Significa isto, que deve existir um limite temporal razoável ao dever de indemnizar pela paralisação do veículo.
Vejamos, então, o quadro jurídico aqui em apreço.
De harmonia com o estabelecido no artigo 562.º do Código Civil quem estiver obrigado a reparar um dano deve reconstituir a situação que existiria se não se tivesse verificado o evento que obriga à reparação. Está, destarte, consagrado o princípio da restauração natural como objectivo fundamental da obrigação de indemnização.

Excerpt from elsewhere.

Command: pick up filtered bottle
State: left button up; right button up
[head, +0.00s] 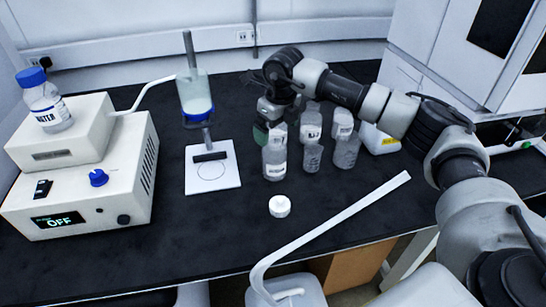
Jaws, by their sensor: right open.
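Several clear bottles with white labels stand in a cluster on the black bench at the middle. The front left one (274,163) is directly below my right gripper. Another bottle (313,156) and a third bottle (347,151) stand to its right. I cannot read which is the filtered bottle. My right gripper (271,124) is open, pointing down at the top of the front left bottle. Whether its fingers surround the bottle's neck is hard to tell. A white cap (279,206) lies on the bench in front. My left gripper is out of view.
A white pump unit (80,185) reading OFF stands at left with a blue-capped water bottle (44,105) on it. A column on a white stand (212,175) is left of the bottles. A white tube (340,218) crosses the bench's front edge.

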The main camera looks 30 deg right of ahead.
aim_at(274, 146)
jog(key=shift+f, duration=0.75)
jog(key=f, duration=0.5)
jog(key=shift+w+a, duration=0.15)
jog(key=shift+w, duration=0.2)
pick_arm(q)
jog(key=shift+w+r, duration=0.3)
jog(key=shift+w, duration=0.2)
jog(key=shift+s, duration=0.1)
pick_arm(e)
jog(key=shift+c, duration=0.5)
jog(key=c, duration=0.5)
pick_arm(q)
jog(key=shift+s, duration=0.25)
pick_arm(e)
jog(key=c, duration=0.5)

O aludido princípio sofre, porém, excepções, elencadas no artigo 566.º do mesmo diploma.
Assim, ao invés da restauração natural, a lei permite que a indemnização seja fixada em dinheiro, sempre que a reconstituição natural não seja possível, não repare integralmente os danos ou seja excessivamente onerosa para o devedor.
Ora, é o último grupo de casos acima aflorado que aqui importa analisar.
As razões subjacentes à aludida regra legal radicam no princípio da boa-fé.
Na verdade, entende-se que nas situações em que a reconstituição natural importe um sacrifício avultado para o devedor, quando o interesse do credor, comparado com o referido sacrifício, não assume a mesma dimensão, não está o devedor obrigado à restauração natural.
Seguindo Antunes Varela, in Das Obrigações em Geral, Vol. I, pág. 813, “a reconstituição natural deve, (...), considerar-se meio impróprio ou inadequado, quando for excessivamente onerosa para o devedor, isto é, quando houver manifesta desproporção entre o interesse do lesado, que importa recompor, e o custo que a reparação natural envolve para o responsável.”.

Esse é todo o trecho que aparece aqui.